Young adults and their families need to be aware of a recent change in the state's underage drunk driving laws. In July, a law went into effect here in Tennessee that raised the blood alcohol content (BAC) for underage drivers (mainly those ages 18 to 20) to .08, along with the potential penalties for those facing underage DUI charges. That law jeopardized the state's receipt of nearly $60 million in federal funding because it was in direct conflict with current federal zero-tolerance standards.
That $60 million represents approximately eight percent of the federal funding the state receives for roadwork. Therefore, mere months after the law went into effect, Tennessee lawmakers voted to repeal the change. This means that the former BAC for underage drivers is once again .02.

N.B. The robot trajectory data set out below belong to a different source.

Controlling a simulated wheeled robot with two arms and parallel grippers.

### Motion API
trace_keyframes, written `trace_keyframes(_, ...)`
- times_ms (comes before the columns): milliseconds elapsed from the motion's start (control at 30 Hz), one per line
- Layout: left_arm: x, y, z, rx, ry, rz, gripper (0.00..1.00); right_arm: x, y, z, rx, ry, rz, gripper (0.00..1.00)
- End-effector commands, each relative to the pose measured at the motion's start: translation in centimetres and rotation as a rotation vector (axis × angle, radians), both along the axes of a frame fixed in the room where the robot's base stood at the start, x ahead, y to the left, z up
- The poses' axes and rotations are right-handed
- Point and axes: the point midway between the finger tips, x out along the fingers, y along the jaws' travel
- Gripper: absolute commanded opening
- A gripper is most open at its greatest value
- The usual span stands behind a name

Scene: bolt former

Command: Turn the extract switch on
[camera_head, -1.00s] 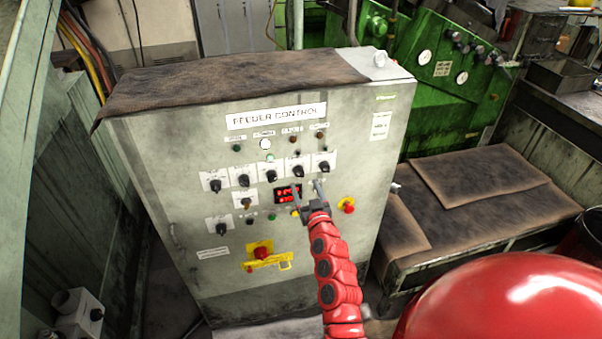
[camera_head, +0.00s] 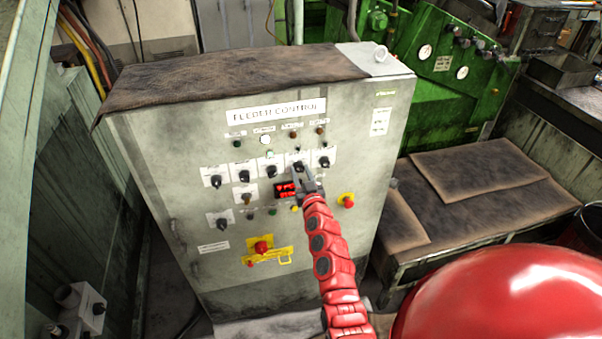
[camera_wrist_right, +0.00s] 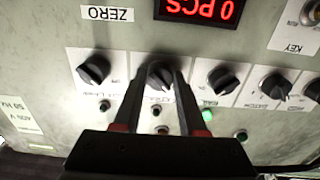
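The grey feeder control panel (camera_head: 350,130) carries a row of black rotary switches on white plates. My right gripper (camera_head: 302,172) is at the second switch from the right in the upper row (camera_head: 298,166). In the right wrist view, which looks upside down, this switch (camera_wrist_right: 160,77) sits between the two dark fingers of the gripper (camera_wrist_right: 159,82). One finger stands on each side of the knob, apparently with small gaps. Its label is partly hidden and hard to read; I cannot confirm it says extract. My left gripper is not in view.
A red digital display (camera_wrist_right: 200,10) sits below the switch row. Neighbouring knobs stand close on both sides, at left (camera_wrist_right: 95,70) and right (camera_wrist_right: 222,78) in the wrist view. A red emergency button (camera_head: 347,200) sits lower right on the panel.

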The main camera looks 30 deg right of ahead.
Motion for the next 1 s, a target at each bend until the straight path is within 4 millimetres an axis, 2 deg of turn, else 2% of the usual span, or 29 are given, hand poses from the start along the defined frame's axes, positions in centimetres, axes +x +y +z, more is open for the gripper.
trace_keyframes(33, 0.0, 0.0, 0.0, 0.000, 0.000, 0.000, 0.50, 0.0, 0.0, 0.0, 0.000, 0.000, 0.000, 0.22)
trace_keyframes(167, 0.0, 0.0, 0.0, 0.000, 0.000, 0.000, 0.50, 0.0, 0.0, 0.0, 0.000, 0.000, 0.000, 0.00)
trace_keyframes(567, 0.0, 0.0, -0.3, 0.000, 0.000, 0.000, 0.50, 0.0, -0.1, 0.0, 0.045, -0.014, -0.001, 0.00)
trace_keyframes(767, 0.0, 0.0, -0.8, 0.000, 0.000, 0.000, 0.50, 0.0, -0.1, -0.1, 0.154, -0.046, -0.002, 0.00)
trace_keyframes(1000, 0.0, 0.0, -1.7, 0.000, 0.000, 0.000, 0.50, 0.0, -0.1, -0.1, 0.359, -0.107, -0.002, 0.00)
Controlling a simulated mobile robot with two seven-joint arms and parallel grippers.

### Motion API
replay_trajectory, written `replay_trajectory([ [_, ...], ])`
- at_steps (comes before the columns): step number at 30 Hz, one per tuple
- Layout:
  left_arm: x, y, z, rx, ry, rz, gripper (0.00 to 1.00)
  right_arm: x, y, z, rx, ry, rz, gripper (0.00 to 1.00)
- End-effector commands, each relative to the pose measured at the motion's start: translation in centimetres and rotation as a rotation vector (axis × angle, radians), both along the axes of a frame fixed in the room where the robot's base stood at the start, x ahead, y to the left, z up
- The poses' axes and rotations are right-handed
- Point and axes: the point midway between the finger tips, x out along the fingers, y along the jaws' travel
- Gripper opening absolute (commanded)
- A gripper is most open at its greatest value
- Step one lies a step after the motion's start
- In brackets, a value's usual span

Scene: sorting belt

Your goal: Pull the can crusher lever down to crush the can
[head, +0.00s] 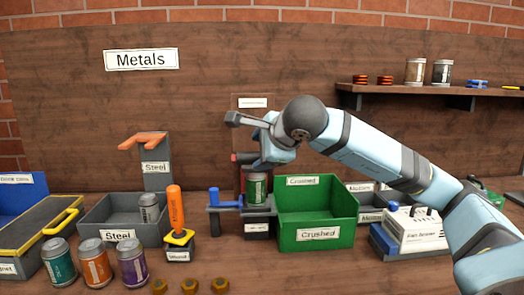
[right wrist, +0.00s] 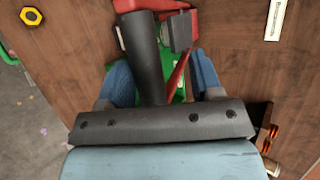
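The can crusher (head: 258,226) stands on the bench left of the green bin, with a green-and-silver can (head: 256,188) upright in it. The can looks uncrushed. The red lever (head: 246,158) with its dark grip (head: 234,158) sits above the can, partly hidden by my right gripper (head: 262,155). In the right wrist view the dark grip (right wrist: 143,50) reaches between the blue fingers of my right gripper (right wrist: 163,85), nearer the left finger. A gap shows on its right side, so the fingers are open. The red lever part (right wrist: 180,75) shows behind. My left gripper is not in view.
The green Crushed bin (head: 318,237) stands right of the crusher. A blue handle (head: 226,205) and an orange-handled tool (head: 176,210) are to the left. The grey Steel bin (head: 95,215) and several cans stand farther left. A shelf (head: 430,92) hangs at upper right.

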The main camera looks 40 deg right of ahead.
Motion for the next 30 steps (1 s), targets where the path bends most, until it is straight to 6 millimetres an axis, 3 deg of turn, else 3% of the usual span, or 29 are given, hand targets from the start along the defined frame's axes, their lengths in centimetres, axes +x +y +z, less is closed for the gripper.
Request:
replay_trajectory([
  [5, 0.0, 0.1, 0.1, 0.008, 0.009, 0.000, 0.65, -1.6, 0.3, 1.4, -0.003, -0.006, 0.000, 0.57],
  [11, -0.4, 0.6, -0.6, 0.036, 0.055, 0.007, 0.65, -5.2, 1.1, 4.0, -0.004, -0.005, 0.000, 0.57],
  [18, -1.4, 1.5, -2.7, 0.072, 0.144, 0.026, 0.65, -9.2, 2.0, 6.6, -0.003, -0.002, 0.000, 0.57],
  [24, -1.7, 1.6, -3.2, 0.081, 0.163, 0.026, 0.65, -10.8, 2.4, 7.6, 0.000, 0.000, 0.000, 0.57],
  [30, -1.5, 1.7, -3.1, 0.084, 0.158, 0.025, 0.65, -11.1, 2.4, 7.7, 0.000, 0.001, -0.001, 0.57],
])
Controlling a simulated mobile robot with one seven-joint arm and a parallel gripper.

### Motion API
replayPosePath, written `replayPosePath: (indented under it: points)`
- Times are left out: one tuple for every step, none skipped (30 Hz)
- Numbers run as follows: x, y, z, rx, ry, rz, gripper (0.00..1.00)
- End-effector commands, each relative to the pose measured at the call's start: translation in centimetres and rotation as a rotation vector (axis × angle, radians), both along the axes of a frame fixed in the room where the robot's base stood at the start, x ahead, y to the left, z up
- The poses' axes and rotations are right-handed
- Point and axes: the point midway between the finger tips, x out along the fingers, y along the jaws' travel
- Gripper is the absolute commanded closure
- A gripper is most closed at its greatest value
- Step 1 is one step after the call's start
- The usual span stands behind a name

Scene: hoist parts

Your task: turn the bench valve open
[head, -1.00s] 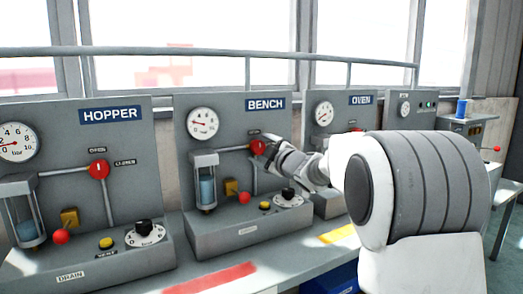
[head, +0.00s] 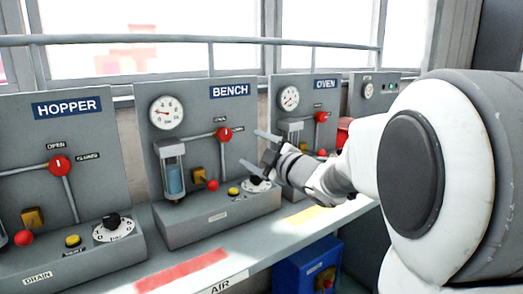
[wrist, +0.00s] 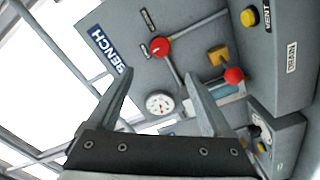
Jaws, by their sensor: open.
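The bench valve is a round red knob (head: 224,134) with a small white mark, on the grey panel under the BENCH sign (head: 230,91). OPEN and CLOSED labels sit above and to its right in the head view; the mark is too small to read its setting surely. In the wrist view the knob (wrist: 160,47) shows beyond the fingertips. My gripper (head: 262,150) is open and empty, to the right of the knob and in front of the panel, apart from it. Both fingers (wrist: 158,80) show spread in the wrist view.
The bench panel also carries a gauge (head: 166,112), a glass cylinder (head: 172,169), a red ball lever (head: 213,185) and a yellow button (head: 233,191). The HOPPER panel (head: 66,106) stands left, the OVEN panel (head: 324,84) right. A blue box (head: 308,266) is below the bench.

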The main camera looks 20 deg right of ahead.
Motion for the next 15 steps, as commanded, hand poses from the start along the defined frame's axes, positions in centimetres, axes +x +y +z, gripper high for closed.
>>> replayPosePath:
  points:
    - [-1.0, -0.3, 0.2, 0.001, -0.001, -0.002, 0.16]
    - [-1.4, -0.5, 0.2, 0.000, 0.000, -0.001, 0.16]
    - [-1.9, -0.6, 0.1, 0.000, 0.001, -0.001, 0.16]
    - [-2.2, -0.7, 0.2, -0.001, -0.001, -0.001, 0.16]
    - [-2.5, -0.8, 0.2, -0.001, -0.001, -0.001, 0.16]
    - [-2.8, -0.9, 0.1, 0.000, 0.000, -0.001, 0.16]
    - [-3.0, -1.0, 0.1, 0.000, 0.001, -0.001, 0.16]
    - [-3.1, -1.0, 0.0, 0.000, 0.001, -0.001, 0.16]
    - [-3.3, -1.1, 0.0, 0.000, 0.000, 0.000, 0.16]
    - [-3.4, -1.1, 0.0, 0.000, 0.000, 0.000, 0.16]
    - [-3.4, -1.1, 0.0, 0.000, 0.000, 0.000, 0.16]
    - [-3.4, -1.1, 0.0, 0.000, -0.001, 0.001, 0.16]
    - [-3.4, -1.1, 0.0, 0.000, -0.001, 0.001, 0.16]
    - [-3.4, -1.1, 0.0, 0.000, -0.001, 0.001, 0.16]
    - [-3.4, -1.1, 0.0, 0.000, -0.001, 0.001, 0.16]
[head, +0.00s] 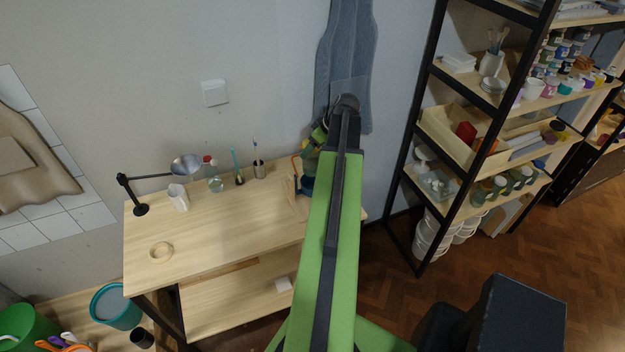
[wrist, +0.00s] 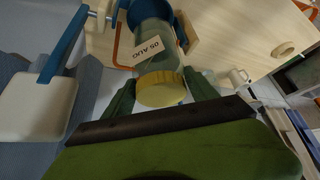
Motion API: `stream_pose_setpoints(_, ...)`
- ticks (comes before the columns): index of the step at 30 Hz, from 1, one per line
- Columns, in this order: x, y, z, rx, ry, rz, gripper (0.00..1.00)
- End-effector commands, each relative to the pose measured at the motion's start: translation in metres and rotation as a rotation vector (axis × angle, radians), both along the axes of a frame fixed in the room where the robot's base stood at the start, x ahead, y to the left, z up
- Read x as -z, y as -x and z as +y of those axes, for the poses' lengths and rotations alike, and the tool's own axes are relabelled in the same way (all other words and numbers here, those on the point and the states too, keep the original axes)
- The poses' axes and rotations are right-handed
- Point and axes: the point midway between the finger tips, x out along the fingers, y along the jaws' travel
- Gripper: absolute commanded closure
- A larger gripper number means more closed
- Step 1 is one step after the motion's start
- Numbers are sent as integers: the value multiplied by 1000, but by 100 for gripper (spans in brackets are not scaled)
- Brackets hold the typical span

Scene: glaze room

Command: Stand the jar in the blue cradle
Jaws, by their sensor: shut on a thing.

At the same time, the increased penalties are once again more lenient. Even though the penalties are not as harsh now, anyone who is underage and suspected of driving under the influence can be charged if his or her BAC is merely .02. This could mean a temporary increase in the number of underage drivers being arrested for DUI if the general public is not adequately informed of the change.
Because people's futures are often at stake, criminal defense attorneys keep a close eye on potential changes in the law (such as those to underage DUI charges) that could affect their clients. If any changes are made, many see it as their duty to help ensure that the public is aware of those changes as quickly as possible. Furthermore, changes in the law will directly affect how they represent their clients' interests in court.